I’m reading this book called Joe Cinque’s Consolation, which tells the true story of a real life trial of two women – Anu Singh, who injected her boyfriend Joe Cinque with heroin and watched him die, and Mandhavi Rao, Anu’s best friend who might have assisted her in the process. The story is complicated, of course, by mental illness and dependence and all kinds of other things, and you should read the book by Helen Garner if you get the chance. But what I want to talk about is Garner’s spot-on assessment of Singh and Rao’s relationship, one that she calls a “symbiotic power arrangement,” because I think we’ve all had one of these at one time or another (even if it didn’t lead to murder).
As Garner explains it, symbiotic power friendships are:
Perhaps they are most flagrant in adolescence: one girl is wild, bossy, selfish, flaring with hormones, cracklingw ith sexual thrill and careless of risk, but still dependent on the ballast provided by her companion, who is prim and cautious, not yet at the mercy of her body, one foot still planted in the self-containment of girlhood. They need each other. The well-meaning “supportive” one trails along in the wake of her narcissistic friend, half aware that she is being used — as a cover against parental suspicions, a second fiddle, a handmaid, a foil. But she also feeds off the wrecker’s high-voltage energy.
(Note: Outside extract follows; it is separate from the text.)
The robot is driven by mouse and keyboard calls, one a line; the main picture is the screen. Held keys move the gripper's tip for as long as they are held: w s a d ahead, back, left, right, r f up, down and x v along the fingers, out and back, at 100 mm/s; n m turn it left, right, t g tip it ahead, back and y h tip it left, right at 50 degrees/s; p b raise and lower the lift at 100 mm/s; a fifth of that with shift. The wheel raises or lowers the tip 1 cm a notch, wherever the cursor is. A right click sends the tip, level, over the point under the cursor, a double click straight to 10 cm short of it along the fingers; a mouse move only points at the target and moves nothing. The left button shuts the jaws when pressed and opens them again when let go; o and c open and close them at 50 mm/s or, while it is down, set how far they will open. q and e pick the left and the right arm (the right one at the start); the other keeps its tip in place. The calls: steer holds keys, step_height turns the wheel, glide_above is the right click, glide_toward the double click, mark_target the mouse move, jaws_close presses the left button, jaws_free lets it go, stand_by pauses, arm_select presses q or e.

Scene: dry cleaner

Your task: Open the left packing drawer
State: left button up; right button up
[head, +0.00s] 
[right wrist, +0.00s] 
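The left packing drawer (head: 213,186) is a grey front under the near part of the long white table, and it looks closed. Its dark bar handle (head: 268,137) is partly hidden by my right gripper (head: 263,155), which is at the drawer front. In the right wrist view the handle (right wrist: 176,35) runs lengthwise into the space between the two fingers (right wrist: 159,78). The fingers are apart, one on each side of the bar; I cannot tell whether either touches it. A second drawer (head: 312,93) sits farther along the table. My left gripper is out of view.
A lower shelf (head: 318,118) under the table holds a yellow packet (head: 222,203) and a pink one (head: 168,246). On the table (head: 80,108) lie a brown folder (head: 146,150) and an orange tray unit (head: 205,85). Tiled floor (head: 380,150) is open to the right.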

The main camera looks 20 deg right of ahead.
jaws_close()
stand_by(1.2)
This kind of thing is illustrated in the relationship between say, Rayanne Graff and Angela Chase in “My So-Called Life,” where one girl’s wildness is mediated by the other’s sense of responsibility. The girls in “Heavenly Creatures” are also a good example. Or “Me Without You.” There’s so many examples: both identities are in some ways defined by what they’re not — by how the other person in the friendship plays against them.
And these friendships aren’t simply discarded in adulthood.
The tendency to form such partnerships doesn’t end with youth. Every woman I have asked about this knew immediately what I meant and could provide examples. Many a woman has shifted, as different stages of her life brought forth different needs, from one role to the other in the double act … It would be hard to say, at its height, whose power is the greater.
The symbiotic power relationship is as much about self-definition (am I wild, unfettered and free or am I responsible, reliable and wise?) as it is about understanding yourself in a friendship pairing. And it’s a powerful tool, at that.
What Garner doesn’t mention, is just how volatile these relationships and unions can be, as the responsible party grows tired of her more narcissistic pal. It can be exhausting, after all, to continually have to play foil for such a boisterous, self-sabotaging type. In the best of cases, you and your symbiotic relationship partner grow out of those roles at similar times — and you can establish a friendship on a different, more mature basis. That’s what happened with one particularly hard-partying charismatic friend and I. We just grew up — and out — of the molds we’d put each other in. But often, friendships don’t survive those kind of changes.
Have you experienced one of these kind of symbiotic power relationships? What role did you play?